What you need to do> Examine the entries and show every line in which the word "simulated" is found.

#####

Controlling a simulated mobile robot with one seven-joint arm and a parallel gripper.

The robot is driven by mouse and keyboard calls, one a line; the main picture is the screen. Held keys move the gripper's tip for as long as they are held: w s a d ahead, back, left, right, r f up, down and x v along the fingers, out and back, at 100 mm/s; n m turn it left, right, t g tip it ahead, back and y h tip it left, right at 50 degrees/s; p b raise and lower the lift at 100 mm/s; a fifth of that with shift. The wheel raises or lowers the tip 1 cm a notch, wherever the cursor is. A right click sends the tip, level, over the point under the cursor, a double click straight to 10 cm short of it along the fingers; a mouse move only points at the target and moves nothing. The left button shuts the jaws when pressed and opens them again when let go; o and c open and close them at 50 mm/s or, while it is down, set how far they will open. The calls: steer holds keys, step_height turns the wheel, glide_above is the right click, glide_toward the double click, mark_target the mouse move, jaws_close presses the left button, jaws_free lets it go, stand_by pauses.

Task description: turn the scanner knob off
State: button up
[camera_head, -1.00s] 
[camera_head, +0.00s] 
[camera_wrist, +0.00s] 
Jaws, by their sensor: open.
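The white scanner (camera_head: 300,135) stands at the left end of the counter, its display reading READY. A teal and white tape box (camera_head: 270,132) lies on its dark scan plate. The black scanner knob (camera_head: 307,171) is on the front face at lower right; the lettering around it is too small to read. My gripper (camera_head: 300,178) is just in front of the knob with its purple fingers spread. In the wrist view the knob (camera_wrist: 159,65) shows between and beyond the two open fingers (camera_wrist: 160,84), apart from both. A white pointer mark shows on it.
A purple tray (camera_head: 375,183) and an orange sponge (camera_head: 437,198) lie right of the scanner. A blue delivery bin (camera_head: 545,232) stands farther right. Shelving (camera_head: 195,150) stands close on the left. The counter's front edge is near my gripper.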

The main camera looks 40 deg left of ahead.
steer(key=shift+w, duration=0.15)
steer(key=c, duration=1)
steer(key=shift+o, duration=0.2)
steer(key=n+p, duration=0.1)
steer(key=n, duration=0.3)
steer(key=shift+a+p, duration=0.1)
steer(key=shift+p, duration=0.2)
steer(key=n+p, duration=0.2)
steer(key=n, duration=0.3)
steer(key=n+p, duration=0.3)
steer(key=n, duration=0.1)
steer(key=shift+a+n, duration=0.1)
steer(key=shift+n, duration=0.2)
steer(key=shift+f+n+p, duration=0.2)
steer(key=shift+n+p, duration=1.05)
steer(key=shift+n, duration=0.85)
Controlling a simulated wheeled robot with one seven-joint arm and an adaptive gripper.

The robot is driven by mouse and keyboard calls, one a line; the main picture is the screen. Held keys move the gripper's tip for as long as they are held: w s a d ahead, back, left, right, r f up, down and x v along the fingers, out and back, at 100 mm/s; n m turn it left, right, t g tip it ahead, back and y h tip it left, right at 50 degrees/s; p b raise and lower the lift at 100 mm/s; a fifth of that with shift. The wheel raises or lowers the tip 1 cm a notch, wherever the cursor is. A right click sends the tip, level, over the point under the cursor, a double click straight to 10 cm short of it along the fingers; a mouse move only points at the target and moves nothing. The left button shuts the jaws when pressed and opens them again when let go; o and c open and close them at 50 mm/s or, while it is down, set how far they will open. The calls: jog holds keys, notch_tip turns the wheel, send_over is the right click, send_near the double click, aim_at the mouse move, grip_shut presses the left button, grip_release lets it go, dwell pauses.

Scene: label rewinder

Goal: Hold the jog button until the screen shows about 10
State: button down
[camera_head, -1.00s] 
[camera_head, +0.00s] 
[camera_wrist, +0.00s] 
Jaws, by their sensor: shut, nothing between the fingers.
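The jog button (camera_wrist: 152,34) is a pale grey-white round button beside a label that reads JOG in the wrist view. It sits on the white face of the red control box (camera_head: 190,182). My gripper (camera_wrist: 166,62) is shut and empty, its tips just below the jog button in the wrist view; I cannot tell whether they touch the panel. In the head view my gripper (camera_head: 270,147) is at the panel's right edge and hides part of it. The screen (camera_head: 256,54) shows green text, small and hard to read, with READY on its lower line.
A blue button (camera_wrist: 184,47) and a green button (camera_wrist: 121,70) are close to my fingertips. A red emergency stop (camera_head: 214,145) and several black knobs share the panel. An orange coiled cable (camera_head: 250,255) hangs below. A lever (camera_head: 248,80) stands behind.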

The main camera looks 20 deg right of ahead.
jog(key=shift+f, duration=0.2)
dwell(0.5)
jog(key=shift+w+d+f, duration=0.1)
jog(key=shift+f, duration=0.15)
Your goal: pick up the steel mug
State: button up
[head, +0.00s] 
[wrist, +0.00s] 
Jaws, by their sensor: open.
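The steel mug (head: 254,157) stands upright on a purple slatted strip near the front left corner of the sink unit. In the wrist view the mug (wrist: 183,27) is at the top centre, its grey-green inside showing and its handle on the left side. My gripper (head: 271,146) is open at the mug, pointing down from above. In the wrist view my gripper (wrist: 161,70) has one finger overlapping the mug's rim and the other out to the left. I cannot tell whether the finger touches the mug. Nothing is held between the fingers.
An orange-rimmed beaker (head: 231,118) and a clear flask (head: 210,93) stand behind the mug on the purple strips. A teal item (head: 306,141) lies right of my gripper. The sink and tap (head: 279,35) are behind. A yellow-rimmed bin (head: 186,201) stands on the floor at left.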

#####

Output for this task>
Controlling a simulated mobile robot with one seven-joint arm and a parallel gripper.
Controlling a simulated wheeled robot with one seven-joint arm and an adaptive gripper.

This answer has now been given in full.